If you’ve noticed that it’s been quiet around here the past few days, it’s because I’ve been in Casablanca, Morocco for a work trip and I haven’t had a very reliable internet connection (or, to be honest, much time to connect). It was my first time visiting Africa, and I found it to be a very eye-opening experience. Although Morocco has remained relatively stable in the past few years of turmoil in Arab countries, it is most definitely a developing nation.
I noticed a huge gap between displays of extreme wealth–most likely designed to attract tourists–and poverty. Our hosts for the work conference, a local business school, seemed eager to only show us the “best” of the city. Even though we specifically asked to see more traditional local sights, we were instead taken to a large, modern shopping center with a re-created souk, a very sanitized version of the traditional open-air marketplace. There may have been valid safety concerns that prompted their behavior, but I couldn’t help but feel like I was being patted on the head like a good little Western tourist.
But despite this glossing over of our visit, I still managed to enjoy some authentic Moroccan experiences which made me eager to see more. Some of my favorites:
– listening to the call to prayer at the Great Hassan II Mosque
– eating the freshest fruit I have ever tasted (the freshly-squeezed pineapple juice was unbelievable)
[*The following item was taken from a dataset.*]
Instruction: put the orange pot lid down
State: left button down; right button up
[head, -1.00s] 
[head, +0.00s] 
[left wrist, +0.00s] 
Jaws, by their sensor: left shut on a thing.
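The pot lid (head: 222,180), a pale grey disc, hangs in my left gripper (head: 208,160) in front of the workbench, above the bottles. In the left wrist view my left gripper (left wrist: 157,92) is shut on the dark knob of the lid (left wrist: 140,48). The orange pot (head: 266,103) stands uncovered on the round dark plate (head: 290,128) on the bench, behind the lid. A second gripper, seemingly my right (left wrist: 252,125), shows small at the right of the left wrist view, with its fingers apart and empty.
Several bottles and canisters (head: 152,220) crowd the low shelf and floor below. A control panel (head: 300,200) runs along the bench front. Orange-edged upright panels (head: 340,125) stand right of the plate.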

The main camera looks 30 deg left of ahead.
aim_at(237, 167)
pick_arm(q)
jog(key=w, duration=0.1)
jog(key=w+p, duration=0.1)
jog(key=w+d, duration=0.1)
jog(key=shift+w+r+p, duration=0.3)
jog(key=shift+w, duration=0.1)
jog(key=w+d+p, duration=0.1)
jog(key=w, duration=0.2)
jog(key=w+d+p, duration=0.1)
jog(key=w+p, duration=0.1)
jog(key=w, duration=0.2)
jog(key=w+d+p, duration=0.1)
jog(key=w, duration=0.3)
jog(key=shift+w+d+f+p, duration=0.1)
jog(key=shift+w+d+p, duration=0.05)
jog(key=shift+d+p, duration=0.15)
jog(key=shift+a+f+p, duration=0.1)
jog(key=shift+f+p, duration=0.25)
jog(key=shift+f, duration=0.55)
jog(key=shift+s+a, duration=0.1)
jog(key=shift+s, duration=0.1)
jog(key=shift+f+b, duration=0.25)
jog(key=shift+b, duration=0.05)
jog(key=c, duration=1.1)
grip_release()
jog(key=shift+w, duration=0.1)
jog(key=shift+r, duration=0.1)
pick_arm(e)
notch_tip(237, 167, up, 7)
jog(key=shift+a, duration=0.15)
– being served hot, sweet mint tea in tiny cups
– feeling welcomed as everywhere people went out of their way to be helpful and hospitable–the phrase of choice being au grand plaisir (“it would be my pleasure”)
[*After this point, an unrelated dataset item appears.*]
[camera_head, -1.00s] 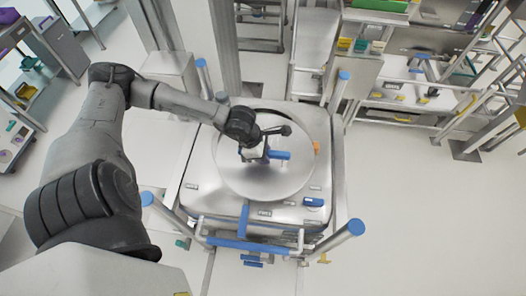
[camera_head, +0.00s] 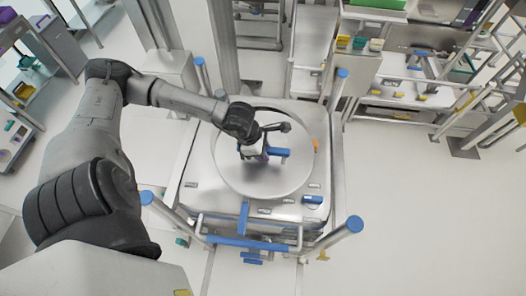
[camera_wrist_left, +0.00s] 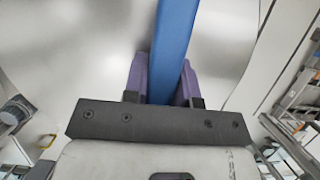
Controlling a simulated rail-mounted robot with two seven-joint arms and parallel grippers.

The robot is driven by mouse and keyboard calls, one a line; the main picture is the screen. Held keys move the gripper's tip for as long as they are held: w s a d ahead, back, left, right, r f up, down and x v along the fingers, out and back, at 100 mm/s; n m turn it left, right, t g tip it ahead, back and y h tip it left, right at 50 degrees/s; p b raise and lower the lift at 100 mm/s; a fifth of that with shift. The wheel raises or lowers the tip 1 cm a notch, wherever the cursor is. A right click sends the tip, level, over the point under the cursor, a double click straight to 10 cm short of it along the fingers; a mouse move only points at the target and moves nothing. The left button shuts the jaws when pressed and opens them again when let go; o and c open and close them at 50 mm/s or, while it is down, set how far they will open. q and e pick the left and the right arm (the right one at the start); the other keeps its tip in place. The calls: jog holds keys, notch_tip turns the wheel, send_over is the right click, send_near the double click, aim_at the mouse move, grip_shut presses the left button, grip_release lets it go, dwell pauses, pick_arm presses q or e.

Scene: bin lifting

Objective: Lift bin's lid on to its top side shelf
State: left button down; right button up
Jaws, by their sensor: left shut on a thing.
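The bin (camera_head: 190,187) is a silver metal box in the middle of the head view. Its round silver lid (camera_head: 240,180) has a blue handle (camera_head: 278,152). My left gripper (camera_head: 262,154) is at the handle, above the lid's middle. In the left wrist view the blue handle (camera_wrist_left: 172,48) runs between the two purple fingers of my left gripper (camera_wrist_left: 161,80), which is shut on it. A dark rim line shows along the lid's far edge, and I cannot tell how far the lid is raised. The top side shelf cannot be made out for certain. My right gripper is not in view.
Blue-capped posts (camera_head: 354,225) stand around the bin, and a blue-sleeved bar (camera_head: 248,243) crosses its front. A metal column rises behind it. A shelf unit with trays (camera_head: 400,70) is at the back right. The floor at the right (camera_head: 430,220) is clear.

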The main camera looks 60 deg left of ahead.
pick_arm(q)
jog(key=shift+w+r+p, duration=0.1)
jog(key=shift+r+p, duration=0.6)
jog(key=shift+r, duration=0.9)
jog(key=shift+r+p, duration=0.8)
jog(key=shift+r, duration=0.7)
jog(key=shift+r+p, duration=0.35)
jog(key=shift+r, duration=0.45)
- the train station worker who grabbed my suitcase and started running to make sure I didn’t miss my train
- the taxi driver who offered me a cigarette and made sure I had filled out all my travel paperwork before arriving at the airport
- the student who devoted several hours to chauffeuring us around the city and answered all our many questions about local customs, Islam, and Moroccan life
I feel like I only got a small taste of what Morocco has to offer and teach, and I would love to go back someday and travel through more of the countryside, especially.